SOURCE EXCERPT:
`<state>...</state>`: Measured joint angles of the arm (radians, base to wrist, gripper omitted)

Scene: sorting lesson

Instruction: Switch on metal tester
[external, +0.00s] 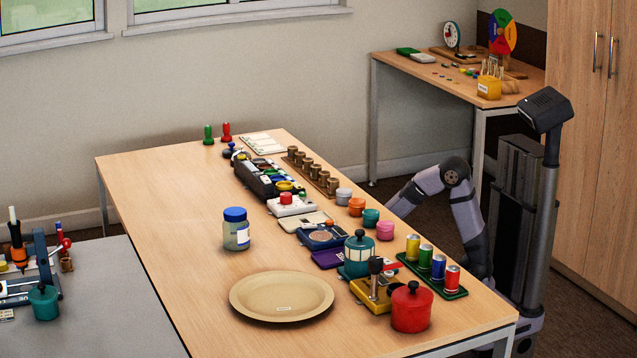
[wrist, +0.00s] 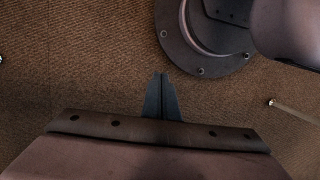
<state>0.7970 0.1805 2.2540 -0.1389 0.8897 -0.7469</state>
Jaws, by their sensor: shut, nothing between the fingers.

REQUIRED TASK: Identify lines with the string "state". Copy each one.

TASK RESULT:
`<state>...</state>`: Measured joint angles of the arm (radians, base to wrist, gripper omitted)
<state>0.7970 0.1805 2.2540 -0.1389 0.8897 -0.7469</state>

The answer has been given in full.